Direction: Find and copy lines holding "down".

++++++

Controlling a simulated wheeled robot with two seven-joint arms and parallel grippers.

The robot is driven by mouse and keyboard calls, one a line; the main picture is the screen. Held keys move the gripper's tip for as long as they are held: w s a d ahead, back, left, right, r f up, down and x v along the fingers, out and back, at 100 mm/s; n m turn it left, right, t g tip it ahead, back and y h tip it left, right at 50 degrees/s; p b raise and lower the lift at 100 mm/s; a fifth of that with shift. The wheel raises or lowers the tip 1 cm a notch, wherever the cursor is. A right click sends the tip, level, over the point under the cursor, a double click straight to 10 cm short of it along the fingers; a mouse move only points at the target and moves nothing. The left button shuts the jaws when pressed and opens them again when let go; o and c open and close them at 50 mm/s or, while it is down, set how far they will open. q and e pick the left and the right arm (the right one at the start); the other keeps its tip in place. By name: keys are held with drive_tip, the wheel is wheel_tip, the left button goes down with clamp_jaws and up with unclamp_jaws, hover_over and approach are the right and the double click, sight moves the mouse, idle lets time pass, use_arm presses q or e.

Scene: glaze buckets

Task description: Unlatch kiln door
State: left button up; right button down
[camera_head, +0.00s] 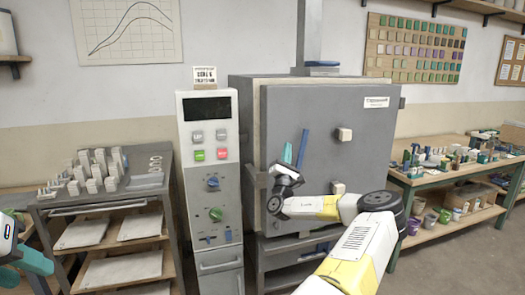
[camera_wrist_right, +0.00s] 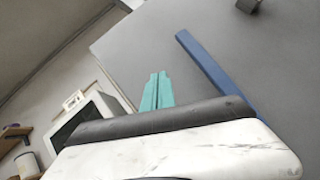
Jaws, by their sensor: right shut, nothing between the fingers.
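The grey kiln (camera_head: 375,140) stands in the middle of the head view with its door shut. A blue latch handle (camera_head: 302,148) stands nearly upright on the left part of the door. In the right wrist view the blue handle (camera_wrist_right: 215,72) is a slanted bar across the grey door. My right gripper (camera_head: 287,153) has its teal fingers together just left of the handle. In the wrist view the fingertips (camera_wrist_right: 155,88) are closed and empty, with a gap to the handle. My left gripper (camera_head: 35,258) is partly cut off at the left edge; its jaw opening is unclear.
A control cabinet (camera_head: 212,190) with buttons and knobs stands left of the kiln. Further left is a rack (camera_head: 150,200) with pale blocks and shelves. A workbench (camera_head: 440,177) crowded with small items stands at the right. Two pale blocks (camera_head: 344,134) stick out from the door.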

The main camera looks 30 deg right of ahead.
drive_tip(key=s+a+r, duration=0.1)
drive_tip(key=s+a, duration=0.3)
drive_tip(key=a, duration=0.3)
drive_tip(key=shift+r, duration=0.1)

++++++

Response to this task:
The robot is driven by mouse and keyboard calls, one a line; the main picture is the screen. Held keys move the gripper's tip for as long as they are held: w s a d ahead, back, left, right, r f up, down and x v along the fingers, out and back, at 100 mm/s; n m turn it left, right, t g tip it ahead, back and y h tip it left, right at 50 degrees/s; p b raise and lower the lift at 100 mm/s; a fifth of that with shift. The wheel raises or lowers the tip 1 cm a notch, wherever the cursor is. A right click sends the tip, level, over the point under the cursor, a double click straight to 10 cm short of it along the fingers; a mouse move only points at the target and moves nothing. The left button shuts the jaws when pressed and opens them again when let go; o and c open and close them at 50 mm/s or, while it is down, set how far they will open. q and e pick the left and the right arm (the right one at the start); the other keeps its tip in place. By name: keys are held with drive_tip, the wheel is wheel_tip, the left button goes down with clamp_jaws and up with unclamp_jaws, hover_over and approach are the right and the double click, sight moves the mouse, idle lets time pass, use_arm presses q or e.
State: left button up; right button down

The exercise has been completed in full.